The FPGA calculation flow of coarse registration and interferogram generation is shown in Figure 1. Firstly, the sub-image (i.e., 512 × 512) was from the center of the original image (i.e., 16,384 × 4096). Secondly, the two sub-images were sent to the two-dimensional FFT, including range FFT, matrix transposition, and azimuth FFT. Thirdly, after the two-dimensional FFT and IFFT, the offset was obtained from the maximum value. Finally, the two images’ coherence coefficient and interference phase could be calculated, according to the offset coordinate (x-axis, y-axis).

The operation of matrix transposition is essential in the process of two-dimensional FFT. The step of matrix transposition is highlighted in grey to illustrate that a specialized FPGA structure was required.

2.2. Gradient Descent Method

In on-board processing, the design of an FPGA system is faced with various strict nonlinear constraints, such as resources, processing capacity, power consumption, volume, weight, etc. Therefore, it was essential to research an FPGA system’s design under multiple constraints.

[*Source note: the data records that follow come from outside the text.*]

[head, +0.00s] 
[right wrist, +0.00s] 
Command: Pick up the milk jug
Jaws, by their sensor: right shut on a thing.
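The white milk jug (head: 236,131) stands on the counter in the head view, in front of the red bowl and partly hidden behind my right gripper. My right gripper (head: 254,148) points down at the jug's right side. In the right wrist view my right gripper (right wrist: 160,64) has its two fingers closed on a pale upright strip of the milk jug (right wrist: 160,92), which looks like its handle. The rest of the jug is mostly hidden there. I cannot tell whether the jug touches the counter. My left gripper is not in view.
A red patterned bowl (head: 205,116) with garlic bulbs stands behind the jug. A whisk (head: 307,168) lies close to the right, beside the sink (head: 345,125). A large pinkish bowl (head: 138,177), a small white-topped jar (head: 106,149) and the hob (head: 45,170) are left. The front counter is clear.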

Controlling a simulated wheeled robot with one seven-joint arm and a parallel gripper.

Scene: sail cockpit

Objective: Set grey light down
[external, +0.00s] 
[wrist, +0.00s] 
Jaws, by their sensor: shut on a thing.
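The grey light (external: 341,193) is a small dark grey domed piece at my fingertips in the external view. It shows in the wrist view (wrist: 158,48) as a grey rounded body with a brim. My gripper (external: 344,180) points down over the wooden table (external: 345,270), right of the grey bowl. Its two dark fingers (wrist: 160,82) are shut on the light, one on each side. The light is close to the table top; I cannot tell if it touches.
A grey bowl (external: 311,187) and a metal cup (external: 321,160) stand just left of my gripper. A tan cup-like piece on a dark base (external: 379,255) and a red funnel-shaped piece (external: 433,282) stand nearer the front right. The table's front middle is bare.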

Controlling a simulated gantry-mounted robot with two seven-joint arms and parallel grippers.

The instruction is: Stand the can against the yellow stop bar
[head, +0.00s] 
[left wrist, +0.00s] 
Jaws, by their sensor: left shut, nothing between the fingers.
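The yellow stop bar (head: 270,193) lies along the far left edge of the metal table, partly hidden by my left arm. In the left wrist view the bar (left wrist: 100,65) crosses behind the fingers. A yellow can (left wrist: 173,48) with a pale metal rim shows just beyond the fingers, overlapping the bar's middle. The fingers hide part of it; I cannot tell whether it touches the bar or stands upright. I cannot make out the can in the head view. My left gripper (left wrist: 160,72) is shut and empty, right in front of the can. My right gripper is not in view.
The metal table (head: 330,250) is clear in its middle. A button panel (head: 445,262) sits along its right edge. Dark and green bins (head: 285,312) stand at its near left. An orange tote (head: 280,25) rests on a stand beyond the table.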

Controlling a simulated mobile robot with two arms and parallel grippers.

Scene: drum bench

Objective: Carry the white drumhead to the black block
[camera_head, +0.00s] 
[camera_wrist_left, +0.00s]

Mathematical optimization theory can shed light on solving nonlinear multi-constrained problems. These can be expressed by the objective function and constraints, as shown in Formula (4):

\begin{matrix} Objective functions : M I N F (X_{1}, X_{2}, \dots \dots X_{n}) \\ Constraints \begin{matrix} g_{i} (X_{1}, X_{2}, \dots \dots X_{n}) \geq 0 i = 1, 2, \dots \dots m \\ X_{j} \geq 0 j = 1, 2, \dots \dots n \end{matrix} \end{matrix}

(4)

If the objective function F can be expressed as a formula, then the nonlinear optimization problem could be solved mathematically by obtaining the optimum value X_j. Since there are many types of FPGA logic resources and the resource values are discrete, neither the objective function nor constraints can be expressed as a function, thus making it very difficult to apply the optimization theory to solve the problem directly.

That said, we introduced the gradient descent method in optimization theory into the design of the FPGA system to solve the dual-constraint problem between resources and processing capacity. The basic principles of the gradient descent method are described below.

The gradient descent method was proposed by Cauchy in 1847 and has become the basis of many constrained and unconstrained optimization methods [54]. The gradient descent method sets the negative gradient direction of the objective function as the searching direction of each iteration so that the value of the objective function decreases the fastest in the first few steps. For a nonlinear function f with a first-order continuous partial derivative, X contains n variables x_n, and the gradient is defined by Formula (5):

\nabla f (X) = \frac{\partial f}{\partial X} = [\frac{\partial f}{\partial x_{1}}, \frac{\partial f}{\partial x_{2}} \dots, \frac{\partial f}{\partial x_{n}}]

(5)

We used the gradient descent method to map each FPGA scheme’s resources and processing capacities in two-dimensional coordinates. Then we analyzed the relationship between resources and processing capacity through the gradient between the schemes. After that, we identified the balanced scheme. The detailed steps are described in Section 5.

3. Design of System and Structure

This paper built a SoPC system based on the AXI to achieve high efficiency in communicating, storing, and processing, which is described in detail in the following sections.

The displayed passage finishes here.